Editor's note: This is an installment in a 10-part series asking "what if" certain major events in Twin Cities sports history had turned out differently. This is purely an exercise in amusement. Nobody at the Star Tribune -- least of all the author -- has a DeLorean that goes 88 mph and has the ability to go back to change the past. Send any feedback or suggestions to mrand@startribune.com.


Remember the 2003-04 Timberwolves? Ah, those were the days. Minnesota finished the regular season 58-24 -- the best record in the Western Conference -- behind a trio lovingly dubbed "MV3." At the heart of it was Kevin Garnett, the MVP of the league that year and a man who was at the very top of his game. Complementing him were veterans Latrell Sprewell and Sam Cassell, a couple of fearless players (particularly Cassell) who could take the late-game heat off of KG. But after a tense seven-game series victory over the Kings, Cassell's back seized up and rendered him almost completely useless during the conference finals.

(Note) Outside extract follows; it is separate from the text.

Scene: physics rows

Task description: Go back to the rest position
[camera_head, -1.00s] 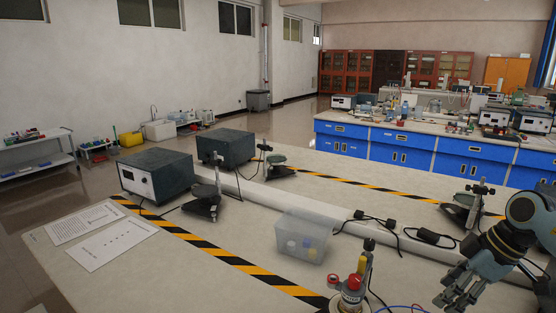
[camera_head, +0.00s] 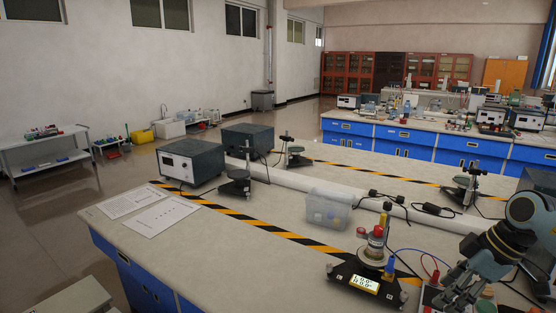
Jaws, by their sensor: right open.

Had he been healthy, there would have been at least a fighting chance for the Wolves to defeat the Lakers. Los Angeles, you'll recall, was loaded up that year with Shaq, Kobe, Gary Payton and Karl Malone. But you'll also recall the Lakers floundered badly in the 2004 finals, losing quite convincingly in five games to Detroit.

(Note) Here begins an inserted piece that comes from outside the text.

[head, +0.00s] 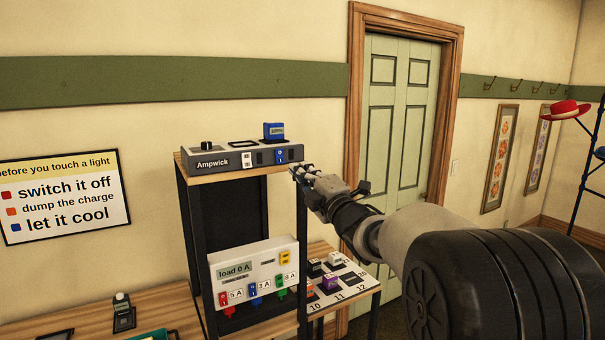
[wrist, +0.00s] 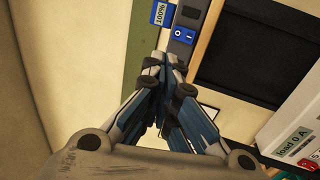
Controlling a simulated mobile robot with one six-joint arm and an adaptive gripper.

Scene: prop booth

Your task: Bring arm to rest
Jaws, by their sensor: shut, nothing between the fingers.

A full-strength Wolves squad -- one with Cassell bringing the ball up the court and hitting his traditional clutch shots -- very well could have exposed the aging Lakers' flaws before Detroit got to them.


If the Wolves at least make the NBA Finals, maybe they up the ante to Latrell Sprewell, who quietly signs a contract instead of uttering the infamous line about feeding his family. Maybe Cassell isn't quite as moody in his follow-up campaign and the Wolves don't trade him (and a No. 1 pick that they still owe the Clippers) for Marko Jaric.

The Wolves are probably good enough that Flip Saunders isn't fired in the middle of the 2004-05 season. Maybe without starting that revolving door of coaches, the Wolves don't start the spiral that leads to the KG trade and the various rebuilding projects that have followed.


It is even possible, had the Wolves not bottomed out and given the organization's tendency toward loyalty, that Kevin McHale would still be running the team. That means for the past two years we would not have been introduced to David Kahn's vocabulary or asset-building plan. Not saying that's particularly good or bad. But it's certainly different.